The nation recently surpassed 40 million people and growth is expected to continue at a rapid pace. Trudeau’s government views high immigration as a way to broaden the labor market as global competition for skilled workers intensifies.

But increased consumption and a turnaround in the housing market are making the Bank of Canada’s job in taming inflation harder. Strong population growth helped fuel unexpectedly high household spending earlier this year, prompting the bank to resume rate hikes in June after a five-month pause.

Statistics Canada is set to release inflation data for June on Tuesday, with the headline annual rate expected to fall to 3% from 3.4% in May, according to the median estimate in a Bloomberg survey. The Bank of Canada has pushed back its expected date for reaching the 2% target by six months to mid-2025.

Population growth is also pushing up demand and costs for housing, leading to a higher inflation rate. Roughly every 1% rise in population translates to a 3% increase in real home prices across the 18 countries analyzed over the past two decades, according to Porter.

Soaring housing costs and rents are captured in shelter inflation, which has the biggest weight in Canada’s consumer price basket. Shelter rose 4.7% in May from a year ago and rents jumped 5.7%.

Asked last week whether increased immigration is inflationary, Bank of Canada Governor Tiff Macklem said it’s “probably roughly neutral,” but that it’s “hard to know exactly what the net effect is.”

“If you start with an economy with excess demand and you add both demand and supply, you’re still in excess demand,” Macklem said after boosting borrowing costs for a second straight meeting, bringing the benchmark overnight rate to 5%. “What we’re seeing is the excess demand in the economy is more persistent than we thought.”

The bank’s latest projections see inflation lingering around 3% for the next year before gradually declining to 2% in about two years. The economy is now expected to avoid a contraction, with growth numbers revised upward.

“The fact that the bank raised rates again suggested that they put a significant emphasis on demand coming from immigration,” Rishi Mishra, an analyst at Futures First Canada Inc., said in an interview. “Increased demand for inelastic goods like housing blunts monetary policy transmission by keeping house prices and rents elevated for longer.
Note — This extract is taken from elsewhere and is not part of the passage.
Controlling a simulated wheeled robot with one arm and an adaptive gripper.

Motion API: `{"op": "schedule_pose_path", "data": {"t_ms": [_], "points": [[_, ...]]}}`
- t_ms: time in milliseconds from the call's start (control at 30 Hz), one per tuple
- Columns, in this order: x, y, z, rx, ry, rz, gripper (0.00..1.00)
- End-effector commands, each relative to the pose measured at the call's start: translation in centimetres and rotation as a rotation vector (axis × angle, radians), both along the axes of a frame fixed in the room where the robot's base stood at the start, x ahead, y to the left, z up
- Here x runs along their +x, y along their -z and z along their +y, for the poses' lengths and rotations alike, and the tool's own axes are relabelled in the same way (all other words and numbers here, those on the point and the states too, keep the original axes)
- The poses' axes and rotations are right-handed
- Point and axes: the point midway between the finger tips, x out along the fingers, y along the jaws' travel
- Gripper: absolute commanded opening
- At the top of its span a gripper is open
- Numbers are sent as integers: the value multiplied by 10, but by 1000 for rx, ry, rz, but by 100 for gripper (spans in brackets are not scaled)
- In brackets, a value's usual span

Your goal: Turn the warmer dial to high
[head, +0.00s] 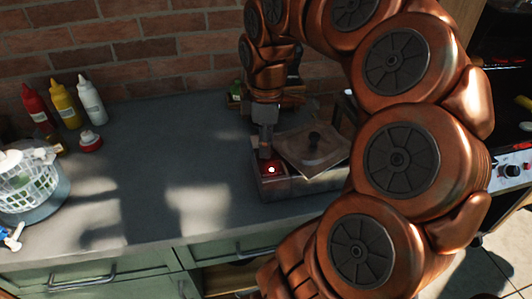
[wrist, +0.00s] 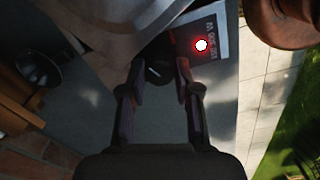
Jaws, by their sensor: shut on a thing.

Rapid population growth is also part of the reason why inflation is expected to stay elevated longer and why growth outlook is stronger.”

The combination of higher real gross domestic product growth and inflation as a result of more robust population growth will also mean higher interest rates, Porter argued.

“Even if it’s roughly neutral for inflation, it’s going to be positive for nominal GDP growth, which really drives interest rates,” he said. “Higher population growth does go hand in hand with somewhat higher interest rates, baseline interest rates over time.”